The Government collect £43 billion pounds of tax from motorists every year to pay for these sorts of services. If they're not spending that income on basic administration services, what ARE they spending it on?

And if there has to be a charge, then you are right, surely it is the person who lost the V5 that should be charged, not the new owner? (They seem to have missed a trick there though. Surely a £100 fine would be more in keeping with current thinking?)

Klout (fully expecting this to end up on the cutting room floor)
New DVLA rules for cars sold with no V5 - Chuffer Dandridge
Klout, the £19 is certainly not a tax. You are asking DVLA to provide you with a service, i.e. replacing your vehicles registration document. Doing this will involve cost on their part, which they are asking you to pay.

Providing the service to you free would effectively be a stealth tax on those of us who do not need your cars registration document, but are being asked to share the cost of providing it for you.
New DVLA rules for cars sold with no V5 - Klout
OK, let me put it another way if I can...

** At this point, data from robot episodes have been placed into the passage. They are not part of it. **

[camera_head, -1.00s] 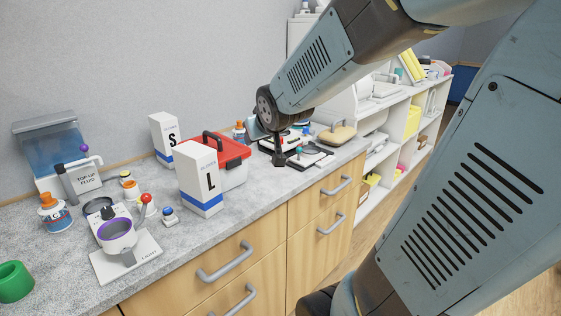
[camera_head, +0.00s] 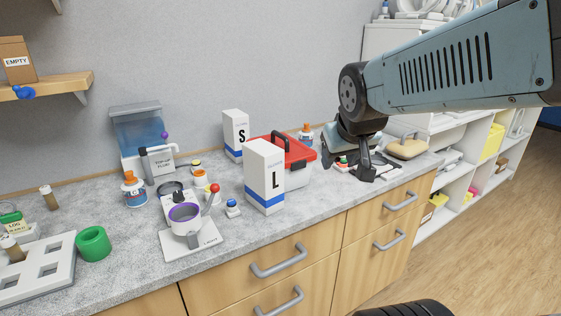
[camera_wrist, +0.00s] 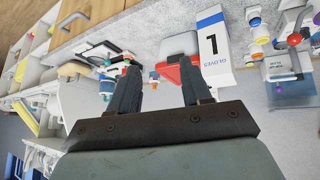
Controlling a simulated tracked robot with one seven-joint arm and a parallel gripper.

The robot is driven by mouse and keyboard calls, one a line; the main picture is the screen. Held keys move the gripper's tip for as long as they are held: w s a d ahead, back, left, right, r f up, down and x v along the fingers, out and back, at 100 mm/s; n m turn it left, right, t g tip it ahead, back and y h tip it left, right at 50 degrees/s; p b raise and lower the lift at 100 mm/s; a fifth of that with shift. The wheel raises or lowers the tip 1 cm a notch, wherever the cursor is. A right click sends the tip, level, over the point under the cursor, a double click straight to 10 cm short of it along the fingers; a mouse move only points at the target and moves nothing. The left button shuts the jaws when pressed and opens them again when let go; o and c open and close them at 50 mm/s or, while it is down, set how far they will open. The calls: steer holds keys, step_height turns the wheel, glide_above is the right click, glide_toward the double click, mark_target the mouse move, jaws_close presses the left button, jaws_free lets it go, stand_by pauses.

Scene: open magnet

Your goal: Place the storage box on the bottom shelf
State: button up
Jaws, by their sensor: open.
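A box with a red lid, a dark carrying handle and pale sides (camera_head: 296,152), which looks like the storage box, stands on the grey counter behind the white "L" carton. The carton hides part of its front. In the wrist view the red box (camera_wrist: 175,73) shows between and beyond my fingers, partly covered by one finger. My gripper (camera_head: 366,170) is low over the counter to the right of the box, apart from it. In the wrist view my gripper (camera_wrist: 160,75) has its fingers spread with nothing between them. A white shelf unit (camera_head: 462,170) stands at the right; its lowest level is partly hidden.
The "L" carton (camera_head: 265,185) and "S" carton (camera_head: 235,135) stand close to the box. Small tools and a tan case (camera_head: 408,148) lie near my gripper. Bottles, a cup stand and a white rack (camera_head: 62,262) occupy the left counter. Wooden floor (camera_head: 500,240) is open at right.

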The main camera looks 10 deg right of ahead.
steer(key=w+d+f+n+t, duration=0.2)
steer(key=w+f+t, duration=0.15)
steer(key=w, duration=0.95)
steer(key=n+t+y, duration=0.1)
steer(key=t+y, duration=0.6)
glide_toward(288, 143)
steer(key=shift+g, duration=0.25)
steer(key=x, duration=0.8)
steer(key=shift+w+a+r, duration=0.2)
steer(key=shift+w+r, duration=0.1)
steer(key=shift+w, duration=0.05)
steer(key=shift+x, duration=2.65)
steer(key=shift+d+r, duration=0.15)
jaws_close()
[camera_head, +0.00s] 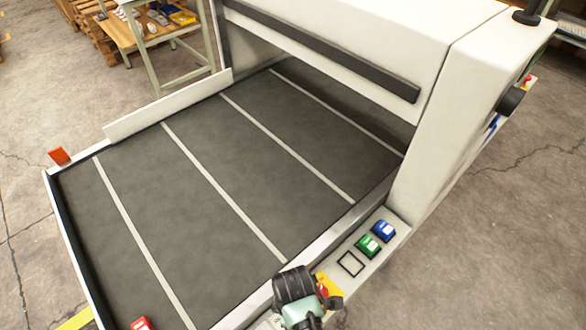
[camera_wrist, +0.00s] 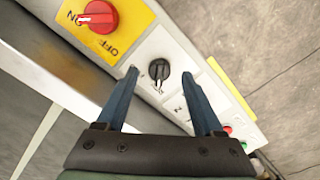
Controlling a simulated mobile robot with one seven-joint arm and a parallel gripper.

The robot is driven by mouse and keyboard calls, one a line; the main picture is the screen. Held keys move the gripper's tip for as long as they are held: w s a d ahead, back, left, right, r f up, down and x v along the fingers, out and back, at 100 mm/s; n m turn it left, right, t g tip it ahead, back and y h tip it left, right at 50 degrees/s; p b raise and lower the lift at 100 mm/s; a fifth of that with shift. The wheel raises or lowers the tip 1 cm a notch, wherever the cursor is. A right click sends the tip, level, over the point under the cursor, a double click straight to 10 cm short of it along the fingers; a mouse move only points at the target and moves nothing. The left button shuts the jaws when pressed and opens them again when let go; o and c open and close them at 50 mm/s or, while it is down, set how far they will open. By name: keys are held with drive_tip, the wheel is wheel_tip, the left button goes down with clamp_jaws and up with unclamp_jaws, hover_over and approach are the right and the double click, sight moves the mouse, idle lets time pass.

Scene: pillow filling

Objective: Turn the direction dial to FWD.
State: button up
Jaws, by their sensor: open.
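The direction dial (camera_wrist: 159,70), a small black round knob with a pointer on a pale panel, shows in the wrist view. Its lettering is too small to read, so I cannot tell its setting. My gripper (camera_wrist: 161,77) is open, its two dark blue fingers reaching to either side of the dial in the picture. I cannot tell how far above the dial the fingertips are, and nothing is between them. In the head view, my arm's end (camera_head: 298,290) is over the panel at the bottom centre and hides the dial.
A red rotary switch (camera_wrist: 98,16) on a yellow ON/OFF plate sits beside the dial. Small green and red buttons (camera_wrist: 235,136) lie at the right. A dark conveyor belt (camera_head: 200,190) lies left.

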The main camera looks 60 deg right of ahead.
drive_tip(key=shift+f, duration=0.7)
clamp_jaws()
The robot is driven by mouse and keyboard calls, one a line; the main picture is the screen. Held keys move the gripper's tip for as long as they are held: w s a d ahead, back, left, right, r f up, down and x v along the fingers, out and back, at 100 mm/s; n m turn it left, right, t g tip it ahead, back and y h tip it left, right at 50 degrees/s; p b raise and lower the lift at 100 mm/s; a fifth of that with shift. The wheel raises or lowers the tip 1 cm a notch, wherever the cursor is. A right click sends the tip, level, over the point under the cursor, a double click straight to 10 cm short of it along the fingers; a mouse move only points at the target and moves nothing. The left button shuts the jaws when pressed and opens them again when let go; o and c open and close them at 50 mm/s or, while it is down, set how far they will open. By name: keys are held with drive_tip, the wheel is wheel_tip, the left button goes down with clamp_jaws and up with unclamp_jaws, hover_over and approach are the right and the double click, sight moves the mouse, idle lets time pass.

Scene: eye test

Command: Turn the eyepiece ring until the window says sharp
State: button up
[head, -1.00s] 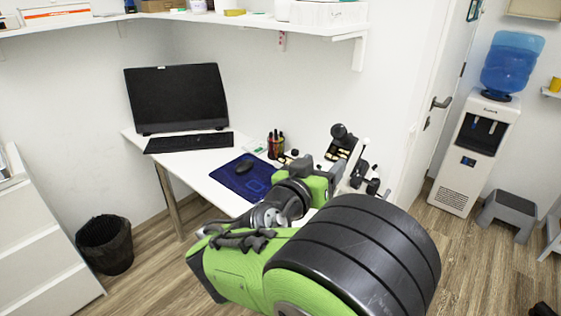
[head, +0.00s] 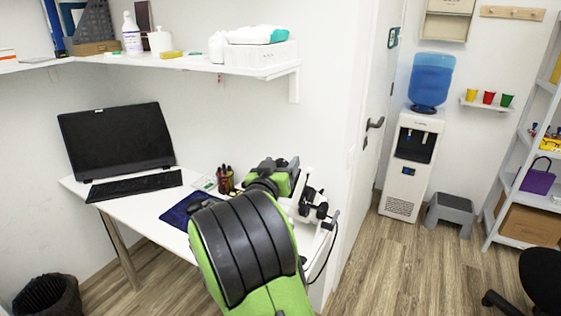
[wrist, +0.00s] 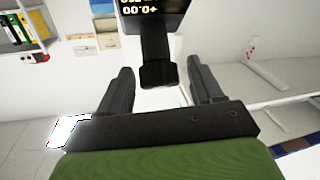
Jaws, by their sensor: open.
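In the wrist view, a dark eyepiece part with a flared end (wrist: 158,72) stands between the fingers of my gripper (wrist: 160,68). The fingers are apart, with a gap on each side of it. Above it is a black display window (wrist: 160,10) with pale characters that look upside down; the top edge cuts it off, and I cannot read the word sharp. In the head view, the white instrument with black knobs (head: 312,207) stands at the desk's right end. My arm and green gripper body hide its upper part and the fingers there.
The white desk (head: 150,208) holds a monitor (head: 115,140), a keyboard (head: 134,186), a dark blue mat (head: 180,212) and a pen cup (head: 225,181). A wall shelf (head: 180,65) hangs above. A water cooler (head: 412,165) and grey step stool (head: 450,212) stand right. Floor between is clear.

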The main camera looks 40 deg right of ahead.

"The £19 is certainly not a tax. You are asking [The Health Department] to provide you with a service, i.e. replacing your [hip]. Doing this will involve cost on their part, which they are asking you to pay.

Providing the service to you free would effectively be a stealth tax on those of us who do not need [new hips], but are being asked to share the cost of providing it for you."

Nuff said?



New DVLA rules for cars sold with no V5 - Chuffer Dandridge
>>nuff said

DVLA, Health Service, V5's and Hips, a very strange analogy?

Not sure how this makes asking you to pay for replacing lost documentation a tax.
New DVLA rules for cars sold with no V5 - Klout
> DVLA, Health Service, V5's and Hips, a very strange analogy?

Is it? I thought it was plain enough.

My point is simply this: Is it any more acceptable for the Government to charge me for the "service" of providing me a new V5 than it is to charge me for a new hip on the National Health Service?

Should the Government charge for every service it provides, or just some services? Where do you draw the line?

And where exactly does that £43,000,000,000 of motorists taxation go?
New DVLA rules for cars sold with no V5 - nick
''And where exactly does that £43,000,000,000 of motorists taxation go?''

It keeps your other tax rates down. The money to run a country and it's welfare state have to come from somewhere.

How efficiently that is done and on what it is spent is another question. But we have a vote on that.
New DVLA rules for cars sold with no V5 - Ivor E Tower
You should have made sure that you paid at least £19 less than the going rate for the car to cover the cost of another V5. As has been said, there has been sufficient advertising by the government (maybe that is where the 43 billion quid goes) to make it clear that you should not buy a car without the V5.
Caveat emptor
New DVLA rules for cars sold with no V5 - Dwight Van Driver
Klout

Ivor E above has planted the germ of an idea for you to try.

On the premis that nothing ventured nothing gained then, as it appears you have details of the old owner then why not send an invoice to them for your nineteen notes.

Quote their obligation under under Section 22(2) Road Vehicles (Reg and Lic) Regs 2002:

"The registered keeper of the vehicle -

(a) if the registration document issued in respect of the vehicle is in his possession (which it should have been), shall deliver to the new keeper that part of the document marked as the part which is to be given to the new keeper....".

This they failed to do and as a result this has involved you in expense.

They just might be honest enough to cough up but I doubt you could go any further in a civil claim.